Goyavoyage's den

Christmas yuri vocaloid

Look, I'm not big on Christmas. It's evidence of a wide Christian cultural hegemony, it's become extremely consumerist in modern times, and it's often heavily tied with spending time with your birth family and some uncomfortable social pressure aroud gifts.

But consider: christmas yuri vocaloid1.

I've been having this on loop for the past few days, along with the other christmas yuri vocaloid song from the same artist from last year, on which I stumbled like a week ago2. There's something to the animation3 and sappy romantic yearning here that just puts a big smile on my face.

So here you go.

I hope your end of year gets to have sweet moments with loved ones if you celebrate anything. On my end, if everything goes well I'll be finishing belatedly my Februaryuri challenge, and then I'll try to rest and focus on other non-blog stuff in January, in order to hopefully come back next February with a bit more stamina. We'll see how this pans out.
Take care!




  1. Teto is not technically speaking a Vocaloid but her status is quite special: she was originally an April Fools' parody of Vocaloid characters, then was turned into an UTAUloid (with UTAU being the main shareware competitor of Vocaloid); then recognized as a derivative by Crypton, the company behind Vocaloid, and integrated to a significant amount of official Vocaloid stuff; and she's often affectionately considered a honorary Vocaloid when you're not splitting hairs. Also the post just sounded better that way.

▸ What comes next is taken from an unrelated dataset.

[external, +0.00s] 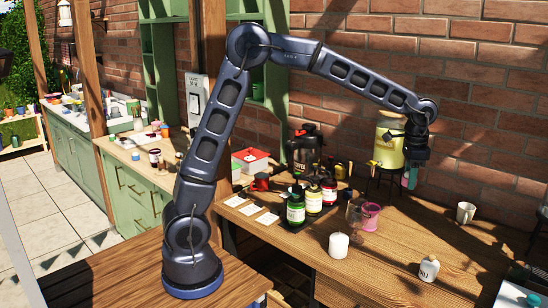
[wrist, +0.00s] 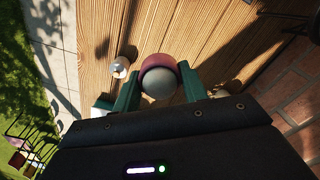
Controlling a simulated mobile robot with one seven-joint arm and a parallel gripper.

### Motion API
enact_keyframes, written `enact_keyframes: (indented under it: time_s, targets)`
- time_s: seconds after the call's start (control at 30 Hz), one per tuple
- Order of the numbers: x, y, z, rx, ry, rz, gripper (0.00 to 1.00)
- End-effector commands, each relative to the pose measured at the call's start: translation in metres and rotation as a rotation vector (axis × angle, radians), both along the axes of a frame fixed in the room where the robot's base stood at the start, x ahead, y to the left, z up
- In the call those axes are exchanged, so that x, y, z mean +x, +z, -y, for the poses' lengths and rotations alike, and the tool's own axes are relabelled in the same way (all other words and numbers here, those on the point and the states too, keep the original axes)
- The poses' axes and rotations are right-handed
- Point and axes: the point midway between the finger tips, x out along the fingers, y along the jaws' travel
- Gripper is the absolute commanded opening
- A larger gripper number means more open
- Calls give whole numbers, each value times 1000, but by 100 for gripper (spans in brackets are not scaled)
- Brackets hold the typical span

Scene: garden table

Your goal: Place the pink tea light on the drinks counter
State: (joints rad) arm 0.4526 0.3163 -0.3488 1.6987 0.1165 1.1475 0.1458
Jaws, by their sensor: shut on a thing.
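My gripper (external: 409,180) is in the air above the right part of the wooden drinks counter (external: 390,268), near the yellow drinks dispenser. In the wrist view its green fingers (wrist: 160,92) are closed on the pink tea light (wrist: 155,62). This shows as a pink round edge with a pale, rounded grey-white part nearer the camera. In the external view the held thing is mostly hidden by the fingers. The counter's bare planks (wrist: 205,35) show beyond it in the wrist view.
A pink cup (external: 371,217), a white candle (external: 338,245), a small white bottle (external: 429,269) and a white mug (external: 465,213) stand on the counter. Several jars (external: 313,200) and the yellow dispenser (external: 388,150) are behind. Bare wood lies between the bottle and mug.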

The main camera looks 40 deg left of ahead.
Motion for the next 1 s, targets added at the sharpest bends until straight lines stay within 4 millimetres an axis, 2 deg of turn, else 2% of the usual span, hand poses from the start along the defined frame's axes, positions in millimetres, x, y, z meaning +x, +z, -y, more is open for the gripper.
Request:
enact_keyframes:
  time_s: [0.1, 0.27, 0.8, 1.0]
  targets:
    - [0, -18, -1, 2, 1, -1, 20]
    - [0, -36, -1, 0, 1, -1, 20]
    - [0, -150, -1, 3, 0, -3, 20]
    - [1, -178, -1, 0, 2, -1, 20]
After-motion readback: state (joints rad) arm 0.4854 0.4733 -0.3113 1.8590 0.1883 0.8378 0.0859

  2. I feel the need to mention that softwares like Synthesizer V or Vocaloid 6 technically use the exact same machine learning technologies as what we commonly call "generative AI" - but without the atrocious practices usually implied by that term - in the process of creating the virtual singers' precise pronunciation and intonation/delivery details based on user tuning commands. This makes the singing feel smoother than the sole concatenation of sung notes, as used by previous softwares; but of course the whole lyric writing, melody and composition remain purposefully human-made throughout. I'm still tying myself into knots over this a little bit - and I'm not the only one - considering my general deep anti-AI stance, as it's a term more and more associated with such a horrifying techno-capitalist marketing bubble that is wildly unethical and damaging on all accounts. Yet the Vocaloid/vocal synth scene genuinely feels like the most interesting case on the use of such deep learning technologies and what should actually matter in discussions around this moral quandary, when you consider its negligible ecological impact and its ethical framework: the whole pronunciation smoothing happens locally (no remote data center to power and cool down), and every singer providing their voice is consenting and paid. It's also tied to a 20-year-old community whose art philosophy has always been "making art around making programs sing with consent from the voice providers". I have a lot to say on that topic, notably pitted with my recent disappointment on Touhou 20 using AI-generated pictures, but this is a footnote already dangerously nearing the status of post. Maybe this'll be a post in 2026.

  3. The fact that the music video's animation is explicitly influenced by the Adventure Time animation style and notably Rebecca Sugar's storyboarding style is like a sapphic cherry on top of this.